Soundtrack specialist: Chronicles Of Narnia: The Lion The Witch & The Wardrobe, Just Like Heaven OST, Shrek 2, I Still Know What You Did Last Summer. It seems Imogen Heap is hoping that the simple plan of being in a thousand different places at once, lurching unspectacularly from behind the curtains of film halls everywhere, being half-audible in a scene already stolen by a talking donkey, or crow-barred into a medley of songs only heard as the credits roll and the audience gathers pace towards the exit doors, will eventually provide a natural substitute for being popular. Ubiquity, however, does not naturally entail popularity. When the majority of artists are narrowing their field and working on being known for one big sonic event, Imogen, fashion props in hand, teeters around every box-office foyer, equating the success of being heard with the thrill of being listened to. And this is the album’s biggest problem: it sounds pleasant enough, and on occasions it might even pique your interest, but it’s ostensibly still background music; Imogen is still not being listened to.

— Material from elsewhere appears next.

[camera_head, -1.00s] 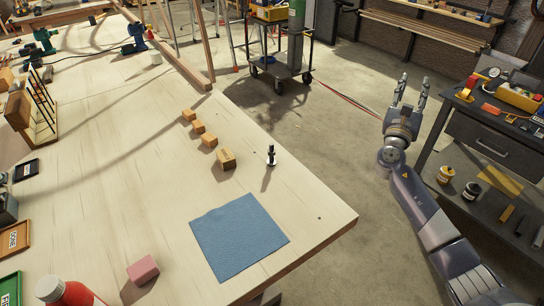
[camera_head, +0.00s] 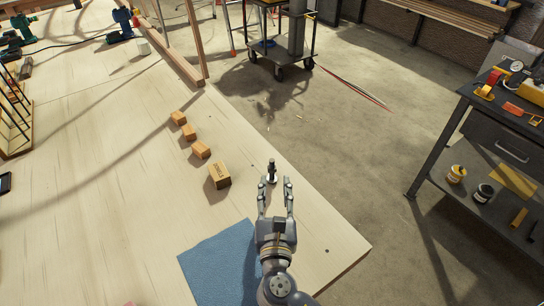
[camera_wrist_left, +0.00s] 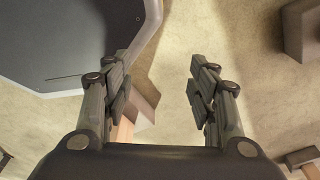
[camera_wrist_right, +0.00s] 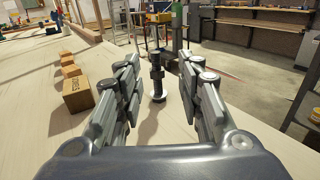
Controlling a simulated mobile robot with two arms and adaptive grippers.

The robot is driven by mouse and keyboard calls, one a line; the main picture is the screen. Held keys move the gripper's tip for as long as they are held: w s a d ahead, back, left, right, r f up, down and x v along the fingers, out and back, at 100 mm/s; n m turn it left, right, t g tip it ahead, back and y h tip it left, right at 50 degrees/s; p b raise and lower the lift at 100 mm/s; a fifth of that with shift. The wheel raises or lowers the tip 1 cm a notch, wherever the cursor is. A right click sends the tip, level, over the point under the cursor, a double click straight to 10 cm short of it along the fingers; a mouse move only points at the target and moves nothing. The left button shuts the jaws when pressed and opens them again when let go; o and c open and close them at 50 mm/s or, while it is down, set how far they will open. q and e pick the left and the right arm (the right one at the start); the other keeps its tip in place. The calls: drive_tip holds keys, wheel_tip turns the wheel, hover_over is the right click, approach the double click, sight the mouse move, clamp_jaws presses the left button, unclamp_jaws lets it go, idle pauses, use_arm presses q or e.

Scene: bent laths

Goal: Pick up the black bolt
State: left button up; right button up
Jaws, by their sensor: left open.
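The black bolt (camera_head: 271,171) stands upright near the right edge of the wooden table (camera_head: 110,200). In the right wrist view the bolt (camera_wrist_right: 157,78) stands on a pale round foot, between and beyond the fingers. My right gripper (camera_head: 274,186) is open, with its fingertips just short of the bolt in the head view; it holds nothing. In the left wrist view my left gripper (camera_wrist_left: 160,80) is open and empty, over a pale floor. It is not in the head view.
Several small wooden blocks (camera_head: 200,149) lie in a row left of the bolt, the nearest one larger (camera_head: 219,175). A blue cloth (camera_head: 212,262) lies partly under my right arm. A dark workbench (camera_head: 500,140) stands at the right, across open floor.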

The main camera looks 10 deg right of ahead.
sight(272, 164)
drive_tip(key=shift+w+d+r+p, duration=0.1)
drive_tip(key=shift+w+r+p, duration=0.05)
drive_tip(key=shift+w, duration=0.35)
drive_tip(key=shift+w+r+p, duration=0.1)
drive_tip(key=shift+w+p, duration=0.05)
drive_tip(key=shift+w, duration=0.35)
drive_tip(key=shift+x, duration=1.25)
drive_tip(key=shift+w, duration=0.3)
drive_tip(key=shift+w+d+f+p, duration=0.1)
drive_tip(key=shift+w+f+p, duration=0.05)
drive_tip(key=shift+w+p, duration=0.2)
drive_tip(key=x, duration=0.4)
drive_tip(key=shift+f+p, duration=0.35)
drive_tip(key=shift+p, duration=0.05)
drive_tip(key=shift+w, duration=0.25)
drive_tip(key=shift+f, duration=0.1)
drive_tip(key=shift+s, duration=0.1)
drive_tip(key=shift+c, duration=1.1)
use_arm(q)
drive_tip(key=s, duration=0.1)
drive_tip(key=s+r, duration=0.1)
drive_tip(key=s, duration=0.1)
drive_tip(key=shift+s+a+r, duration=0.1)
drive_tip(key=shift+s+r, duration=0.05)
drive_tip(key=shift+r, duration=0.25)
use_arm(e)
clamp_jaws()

And given the sheer complexity of the design, and the sheer weight of the production, this is something of a contradiction.

Classically trained, literate, 6-feet tall and the product of a Quaker boarding school, Imogen is an intimidating proposition for any adult male. Couple this with the pushy lyrical thrust of the fidgety ‘Have You Got It In You?’ and the vocoder avant-garde of ‘Hide and Seek’ and you have something a little oppressive. The sound is too pristine, the lyrics too clever-clever and the whole tenor too frightfully android to approach with any significant degree of humanity. Whilst tracks like ‘Clear The Area’ and ‘Just For Now’ court with some success the sparkling loveliness of Elizabeth Fraser and the elfish fascination of Bjork the jarring beats, the pizzicato strings and the soft-focus electronica lodge the entire thing somewhere between Sliding Doors and Blade Runner; between a hardrive and a bagful of kittens.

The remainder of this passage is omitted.